Some of the tales in this collection hit hard, and others leave the reader scratching her or his head. A few hit like an abrupt punchline. Whatever the tone, most stories are about war, some are about tragedy, and all are a little strange.

Through every story here, there is an element of the sudden and the unexpected. Matador, for example, tells a story from a young man’s perspective, of his uncle whose dream was always to be a matador, and so he wears a matador uniform every day to his job at a slaughterhouse.

As the story goes on, he dies three times. It’s a story which will leave you feeling confused, amused, and a good amount of pity. Likewise, Portion of Jam begins as a sweet tale of a father amusing his child and ends with a form of tragedy that hits with the kind of unsettling gravity that leaves you winded.

Mazen Maarouf knows your soul. He knows the souls of strangers, and how those souls interplay. He knows what you are capable of in your brightest and your darkest of moments. 

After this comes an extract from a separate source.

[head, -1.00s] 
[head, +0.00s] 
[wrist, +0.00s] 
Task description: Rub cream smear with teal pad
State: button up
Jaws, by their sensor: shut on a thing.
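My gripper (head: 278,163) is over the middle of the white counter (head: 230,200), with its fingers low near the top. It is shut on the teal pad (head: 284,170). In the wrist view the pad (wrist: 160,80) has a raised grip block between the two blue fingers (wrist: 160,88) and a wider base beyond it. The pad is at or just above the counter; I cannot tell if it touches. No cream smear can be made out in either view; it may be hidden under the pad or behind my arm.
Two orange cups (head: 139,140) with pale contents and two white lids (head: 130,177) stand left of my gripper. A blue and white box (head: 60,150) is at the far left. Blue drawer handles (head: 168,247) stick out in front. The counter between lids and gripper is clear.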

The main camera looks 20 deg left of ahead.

He doesn’t underestimate or overestimate anyone. He also knows that life cannot be accurately explained and examined with simple methods, and that often we have to look at life through a prism which distorts and confuses us, in order to see the truth behind the ordinary.

To have this much empathy must be truly difficult, but if it leads to art of the calibre found in this book of Arabic short stories then we must be grateful.